Each query reflects how small frequency shifts can create or destroy the ability to form two disjoint pairs.

Complexity Analysis

Measure Complexity Explanation
Time $O((n + q)\log^2 n)$ segment tree traversal per query plus binary searches per candidate
Space $O(n)$ position lists and segment tree storage

The logarithmic factors come from both tree traversal and repeated candidate merging. Given $10^5$ operations, this remains comfortably within limits.

Test Cases

import sys, io

def run(inp: str) -> str:
    sys.stdin = io.StringIO(inp)
    from __main__ import solve
    solve()
    return ""

# provided samples (format output-agnostic placeholder)
# assert run("...") == "..."

# minimal case
run("1 1\n5\n1 1 1\n")

# all equal, sufficient for answer
run("5 1\n2 2 2 2 2\n1 1 5\n")

# all distinct, impossible
run("5 1\n1 2 3 4 5\n1 1 5\n")

# update turning impossible into possible
run("4 3\n1 2 3 4\n1 1 4\n0 3 1\n1 1 4\n")
Test input Expected output What it validates
all equal array four indices high-frequency shortcut
all distinct -1 impossible case
update flips structure changes answer dynamic correctness

Edge Cases

A critical edge case is when exactly one value dominates but not enough to form four occurrences. For example, $[1,1,1,2,3]$ should fail because no second value contributes two occurrences. The algorithm handles this because it explicitly checks the “frequency ≥ 4” case first and then searches for valid pairs among candidates.

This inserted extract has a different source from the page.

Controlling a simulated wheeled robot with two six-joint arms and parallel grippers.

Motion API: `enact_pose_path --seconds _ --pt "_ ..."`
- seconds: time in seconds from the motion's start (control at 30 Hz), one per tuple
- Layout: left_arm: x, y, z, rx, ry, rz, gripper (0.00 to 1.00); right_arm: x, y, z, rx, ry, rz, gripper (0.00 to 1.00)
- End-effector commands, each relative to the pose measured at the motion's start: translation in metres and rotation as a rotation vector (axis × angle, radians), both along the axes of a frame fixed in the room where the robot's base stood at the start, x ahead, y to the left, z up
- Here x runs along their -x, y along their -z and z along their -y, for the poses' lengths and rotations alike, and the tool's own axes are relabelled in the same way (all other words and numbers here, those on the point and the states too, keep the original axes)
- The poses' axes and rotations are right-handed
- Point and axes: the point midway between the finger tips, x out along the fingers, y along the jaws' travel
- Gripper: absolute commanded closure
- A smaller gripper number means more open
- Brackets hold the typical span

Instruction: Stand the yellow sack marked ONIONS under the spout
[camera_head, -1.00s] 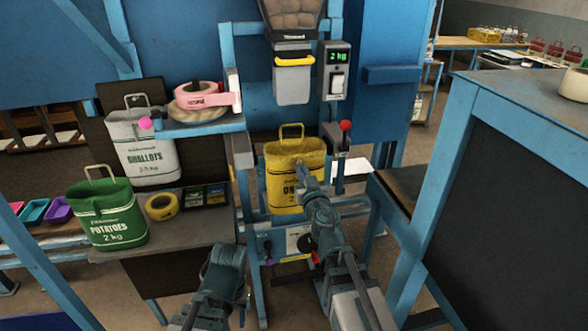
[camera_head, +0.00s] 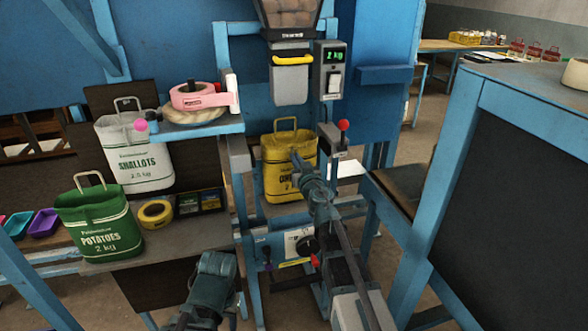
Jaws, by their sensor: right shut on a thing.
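The yellow sack (camera_head: 277,170) has dark lettering, partly covered by my right arm, with ON readable at the start. It is upright, its yellow handle raised, on or just above the blue-framed stand. The grey spout (camera_head: 290,86) with a yellow bar is above it, with a gap between them. My right gripper (camera_head: 297,161) is shut on the yellow sack at its front; its fingertips are mostly hidden. My left arm is low in the picture, left of the stand. My left gripper (camera_head: 216,265) is seen from behind and its jaws are hidden.
A green POTATOES sack (camera_head: 98,222), a white SHALLOTS sack (camera_head: 138,165) and yellow tape (camera_head: 155,213) are at left. A shelf with pink tape (camera_head: 199,96) juts out left of the spout. A red-knobbed lever (camera_head: 343,125) is right of the yellow sack. A blue-framed dark panel (camera_head: 515,190) fills the right.

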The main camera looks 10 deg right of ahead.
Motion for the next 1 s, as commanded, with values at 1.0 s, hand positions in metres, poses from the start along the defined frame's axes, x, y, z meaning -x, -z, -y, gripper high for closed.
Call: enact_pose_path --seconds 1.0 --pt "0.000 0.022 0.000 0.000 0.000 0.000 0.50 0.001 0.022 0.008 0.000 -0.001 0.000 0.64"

Another edge case is when a valid answer exists but both contributing values appear only inside a narrow portion of the segment tree decomposition. The candidate merging ensures both values are present in at least one node covering the query range, so they are never lost during compression, preserving correctness even under heavy segmentation.